→ Data shown
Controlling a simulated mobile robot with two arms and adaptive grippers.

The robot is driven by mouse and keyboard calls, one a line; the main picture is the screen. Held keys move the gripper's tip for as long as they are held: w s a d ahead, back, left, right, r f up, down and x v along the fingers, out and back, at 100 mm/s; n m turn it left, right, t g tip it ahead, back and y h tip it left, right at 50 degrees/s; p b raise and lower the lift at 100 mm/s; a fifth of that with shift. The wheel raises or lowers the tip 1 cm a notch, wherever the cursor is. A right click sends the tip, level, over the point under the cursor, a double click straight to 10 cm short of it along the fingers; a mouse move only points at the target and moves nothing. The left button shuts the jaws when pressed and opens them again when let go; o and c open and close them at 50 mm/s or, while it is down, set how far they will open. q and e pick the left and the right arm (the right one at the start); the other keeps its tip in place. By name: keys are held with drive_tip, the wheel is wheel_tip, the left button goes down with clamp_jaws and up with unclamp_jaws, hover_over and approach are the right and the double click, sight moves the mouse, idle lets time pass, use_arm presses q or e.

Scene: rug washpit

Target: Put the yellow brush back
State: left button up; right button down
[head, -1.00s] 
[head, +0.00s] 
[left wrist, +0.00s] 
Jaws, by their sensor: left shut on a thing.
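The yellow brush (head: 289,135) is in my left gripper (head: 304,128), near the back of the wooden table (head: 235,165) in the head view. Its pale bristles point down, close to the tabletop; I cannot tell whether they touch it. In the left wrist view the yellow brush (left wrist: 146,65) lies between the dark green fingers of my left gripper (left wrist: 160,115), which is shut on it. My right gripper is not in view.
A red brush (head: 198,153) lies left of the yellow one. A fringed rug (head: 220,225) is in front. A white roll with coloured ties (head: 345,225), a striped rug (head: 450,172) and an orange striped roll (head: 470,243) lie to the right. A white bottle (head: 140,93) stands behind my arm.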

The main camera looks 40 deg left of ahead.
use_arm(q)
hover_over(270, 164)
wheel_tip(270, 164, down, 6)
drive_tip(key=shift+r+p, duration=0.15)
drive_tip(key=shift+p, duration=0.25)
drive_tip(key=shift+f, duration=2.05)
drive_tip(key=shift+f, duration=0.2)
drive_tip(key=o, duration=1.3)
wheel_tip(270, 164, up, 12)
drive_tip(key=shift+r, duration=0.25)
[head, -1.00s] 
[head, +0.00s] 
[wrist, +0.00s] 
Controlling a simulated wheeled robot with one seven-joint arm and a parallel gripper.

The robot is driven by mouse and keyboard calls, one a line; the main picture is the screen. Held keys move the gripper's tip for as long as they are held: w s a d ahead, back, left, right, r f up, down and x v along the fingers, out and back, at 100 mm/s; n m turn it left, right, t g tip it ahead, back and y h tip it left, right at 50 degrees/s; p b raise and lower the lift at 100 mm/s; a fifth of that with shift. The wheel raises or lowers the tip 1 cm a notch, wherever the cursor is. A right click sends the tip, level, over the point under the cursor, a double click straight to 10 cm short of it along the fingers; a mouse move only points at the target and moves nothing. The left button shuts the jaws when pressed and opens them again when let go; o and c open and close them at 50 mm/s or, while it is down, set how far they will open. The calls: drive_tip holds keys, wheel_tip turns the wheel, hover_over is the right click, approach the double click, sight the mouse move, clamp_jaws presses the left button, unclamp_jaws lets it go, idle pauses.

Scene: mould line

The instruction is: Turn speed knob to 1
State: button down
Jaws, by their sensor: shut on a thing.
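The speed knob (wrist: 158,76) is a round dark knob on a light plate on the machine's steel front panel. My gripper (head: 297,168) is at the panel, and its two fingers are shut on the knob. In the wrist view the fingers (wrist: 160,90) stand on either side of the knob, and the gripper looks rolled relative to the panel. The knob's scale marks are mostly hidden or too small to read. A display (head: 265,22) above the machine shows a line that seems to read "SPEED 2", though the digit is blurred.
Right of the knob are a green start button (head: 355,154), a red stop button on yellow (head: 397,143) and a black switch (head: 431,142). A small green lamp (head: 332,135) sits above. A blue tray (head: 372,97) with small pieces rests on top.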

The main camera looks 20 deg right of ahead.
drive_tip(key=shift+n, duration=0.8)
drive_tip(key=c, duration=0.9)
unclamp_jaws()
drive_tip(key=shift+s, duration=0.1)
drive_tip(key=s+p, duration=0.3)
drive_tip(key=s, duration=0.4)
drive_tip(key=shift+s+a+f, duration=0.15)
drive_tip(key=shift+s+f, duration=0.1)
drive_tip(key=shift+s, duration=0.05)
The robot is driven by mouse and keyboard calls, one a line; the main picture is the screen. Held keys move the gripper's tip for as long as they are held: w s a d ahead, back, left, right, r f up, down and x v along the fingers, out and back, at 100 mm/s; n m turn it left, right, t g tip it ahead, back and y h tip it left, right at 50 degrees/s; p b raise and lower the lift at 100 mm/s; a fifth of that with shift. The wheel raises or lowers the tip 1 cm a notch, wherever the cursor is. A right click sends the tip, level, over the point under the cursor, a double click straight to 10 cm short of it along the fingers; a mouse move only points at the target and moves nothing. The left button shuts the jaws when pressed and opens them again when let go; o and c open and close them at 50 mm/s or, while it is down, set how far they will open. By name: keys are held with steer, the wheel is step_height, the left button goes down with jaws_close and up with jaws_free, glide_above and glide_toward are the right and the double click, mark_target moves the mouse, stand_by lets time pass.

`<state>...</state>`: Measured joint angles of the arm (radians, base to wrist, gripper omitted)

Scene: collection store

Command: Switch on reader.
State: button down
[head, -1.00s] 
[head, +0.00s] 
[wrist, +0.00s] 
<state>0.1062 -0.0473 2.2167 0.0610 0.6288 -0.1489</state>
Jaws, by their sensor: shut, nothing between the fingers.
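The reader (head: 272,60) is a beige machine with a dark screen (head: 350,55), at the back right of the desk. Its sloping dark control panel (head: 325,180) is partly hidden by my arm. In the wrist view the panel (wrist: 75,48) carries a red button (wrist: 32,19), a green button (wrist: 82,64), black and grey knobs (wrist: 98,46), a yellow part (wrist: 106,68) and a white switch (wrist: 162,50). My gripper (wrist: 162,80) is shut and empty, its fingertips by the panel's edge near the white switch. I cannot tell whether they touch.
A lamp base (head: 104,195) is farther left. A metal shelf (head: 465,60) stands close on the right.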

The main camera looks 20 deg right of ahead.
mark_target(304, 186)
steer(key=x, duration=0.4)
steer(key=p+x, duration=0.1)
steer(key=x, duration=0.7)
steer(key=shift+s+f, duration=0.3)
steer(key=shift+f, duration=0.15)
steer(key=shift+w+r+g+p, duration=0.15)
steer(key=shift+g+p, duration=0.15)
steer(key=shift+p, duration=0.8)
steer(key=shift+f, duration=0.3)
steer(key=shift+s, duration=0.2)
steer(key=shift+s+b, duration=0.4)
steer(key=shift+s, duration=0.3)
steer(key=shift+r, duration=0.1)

→ Requirement
Repeat the material above exactly.

→ Response
Controlling a simulated mobile robot with two arms and adaptive grippers.

The robot is driven by mouse and keyboard calls, one a line; the main picture is the screen. Held keys move the gripper's tip for as long as they are held: w s a d ahead, back, left, right, r f up, down and x v along the fingers, out and back, at 100 mm/s; n m turn it left, right, t g tip it ahead, back and y h tip it left, right at 50 degrees/s; p b raise and lower the lift at 100 mm/s; a fifth of that with shift. The wheel raises or lowers the tip 1 cm a notch, wherever the cursor is. A right click sends the tip, level, over the point under the cursor, a double click straight to 10 cm short of it along the fingers; a mouse move only points at the target and moves nothing. The left button shuts the jaws when pressed and opens them again when let go; o and c open and close them at 50 mm/s or, while it is down, set how far they will open. q and e pick the left and the right arm (the right one at the start); the other keeps its tip in place. By name: keys are held with drive_tip, the wheel is wheel_tip, the left button goes down with clamp_jaws and up with unclamp_jaws, hover_over and approach are the right and the double click, sight moves the mouse, idle lets time pass, use_arm presses q or e.

Scene: rug washpit

Target: Put the yellow brush back
State: left button up; right button down
[head, -1.00s] 
[head, +0.00s] 
[left wrist, +0.00s] 
Jaws, by their sensor: left shut on a thing.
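The yellow brush (head: 289,135) is in my left gripper (head: 304,128), near the back of the wooden table (head: 235,165) in the head view. Its pale bristles point down, close to the tabletop; I cannot tell whether they touch it. In the left wrist view the yellow brush (left wrist: 146,65) lies between the dark green fingers of my left gripper (left wrist: 160,115), which is shut on it. My right gripper is not in view.
A red brush (head: 198,153) lies left of the yellow one. A fringed rug (head: 220,225) is in front. A white roll with coloured ties (head: 345,225), a striped rug (head: 450,172) and an orange striped roll (head: 470,243) lie to the right. A white bottle (head: 140,93) stands behind my arm.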

The main camera looks 40 deg left of ahead.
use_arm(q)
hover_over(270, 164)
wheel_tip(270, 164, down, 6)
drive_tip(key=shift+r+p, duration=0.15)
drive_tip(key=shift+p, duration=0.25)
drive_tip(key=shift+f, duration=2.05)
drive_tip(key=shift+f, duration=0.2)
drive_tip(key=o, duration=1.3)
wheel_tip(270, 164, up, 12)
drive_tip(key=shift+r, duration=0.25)
[head, -1.00s] 
[head, +0.00s] 
[wrist, +0.00s] 
Controlling a simulated wheeled robot with one seven-joint arm and a parallel gripper.

The robot is driven by mouse and keyboard calls, one a line; the main picture is the screen. Held keys move the gripper's tip for as long as they are held: w s a d ahead, back, left, right, r f up, down and x v along the fingers, out and back, at 100 mm/s; n m turn it left, right, t g tip it ahead, back and y h tip it left, right at 50 degrees/s; p b raise and lower the lift at 100 mm/s; a fifth of that with shift. The wheel raises or lowers the tip 1 cm a notch, wherever the cursor is. A right click sends the tip, level, over the point under the cursor, a double click straight to 10 cm short of it along the fingers; a mouse move only points at the target and moves nothing. The left button shuts the jaws when pressed and opens them again when let go; o and c open and close them at 50 mm/s or, while it is down, set how far they will open. The calls: drive_tip holds keys, wheel_tip turns the wheel, hover_over is the right click, approach the double click, sight the mouse move, clamp_jaws presses the left button, unclamp_jaws lets it go, idle pauses.

Scene: mould line

The instruction is: Turn speed knob to 1
State: button down
Jaws, by their sensor: shut on a thing.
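The speed knob (wrist: 158,76) is a round dark knob on a light plate on the machine's steel front panel. My gripper (head: 297,168) is at the panel, and its two fingers are shut on the knob. In the wrist view the fingers (wrist: 160,90) stand on either side of the knob, and the gripper looks rolled relative to the panel. The knob's scale marks are mostly hidden or too small to read. A display (head: 265,22) above the machine shows a line that seems to read "SPEED 2", though the digit is blurred.
Right of the knob are a green start button (head: 355,154), a red stop button on yellow (head: 397,143) and a black switch (head: 431,142). A small green lamp (head: 332,135) sits above. A blue tray (head: 372,97) with small pieces rests on top.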

The main camera looks 20 deg right of ahead.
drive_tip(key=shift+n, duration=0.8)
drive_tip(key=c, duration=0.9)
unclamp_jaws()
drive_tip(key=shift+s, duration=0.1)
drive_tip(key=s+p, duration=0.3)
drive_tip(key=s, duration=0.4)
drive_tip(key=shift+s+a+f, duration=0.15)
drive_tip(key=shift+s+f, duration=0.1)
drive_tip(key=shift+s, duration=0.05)
The robot is driven by mouse and keyboard calls, one a line; the main picture is the screen. Held keys move the gripper's tip for as long as they are held: w s a d ahead, back, left, right, r f up, down and x v along the fingers, out and back, at 100 mm/s; n m turn it left, right, t g tip it ahead, back and y h tip it left, right at 50 degrees/s; p b raise and lower the lift at 100 mm/s; a fifth of that with shift. The wheel raises or lowers the tip 1 cm a notch, wherever the cursor is. A right click sends the tip, level, over the point under the cursor, a double click straight to 10 cm short of it along the fingers; a mouse move only points at the target and moves nothing. The left button shuts the jaws when pressed and opens them again when let go; o and c open and close them at 50 mm/s or, while it is down, set how far they will open. By name: keys are held with steer, the wheel is step_height, the left button goes down with jaws_close and up with jaws_free, glide_above and glide_toward are the right and the double click, mark_target moves the mouse, stand_by lets time pass.

`<state>...</state>`: Measured joint angles of the arm (radians, base to wrist, gripper omitted)

Scene: collection store

Command: Switch on reader.
State: button down
[head, -1.00s] 
[head, +0.00s] 
[wrist, +0.00s] 
<state>0.1062 -0.0473 2.2167 0.0610 0.6288 -0.1489</state>
Jaws, by their sensor: shut, nothing between the fingers.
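The reader (head: 272,60) is a beige machine with a dark screen (head: 350,55), at the back right of the desk. Its sloping dark control panel (head: 325,180) is partly hidden by my arm. In the wrist view the panel (wrist: 75,48) carries a red button (wrist: 32,19), a green button (wrist: 82,64), black and grey knobs (wrist: 98,46), a yellow part (wrist: 106,68) and a white switch (wrist: 162,50). My gripper (wrist: 162,80) is shut and empty, its fingertips by the panel's edge near the white switch. I cannot tell whether they touch.
A lamp base (head: 104,195) is farther left. A metal shelf (head: 465,60) stands close on the right.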

The main camera looks 20 deg right of ahead.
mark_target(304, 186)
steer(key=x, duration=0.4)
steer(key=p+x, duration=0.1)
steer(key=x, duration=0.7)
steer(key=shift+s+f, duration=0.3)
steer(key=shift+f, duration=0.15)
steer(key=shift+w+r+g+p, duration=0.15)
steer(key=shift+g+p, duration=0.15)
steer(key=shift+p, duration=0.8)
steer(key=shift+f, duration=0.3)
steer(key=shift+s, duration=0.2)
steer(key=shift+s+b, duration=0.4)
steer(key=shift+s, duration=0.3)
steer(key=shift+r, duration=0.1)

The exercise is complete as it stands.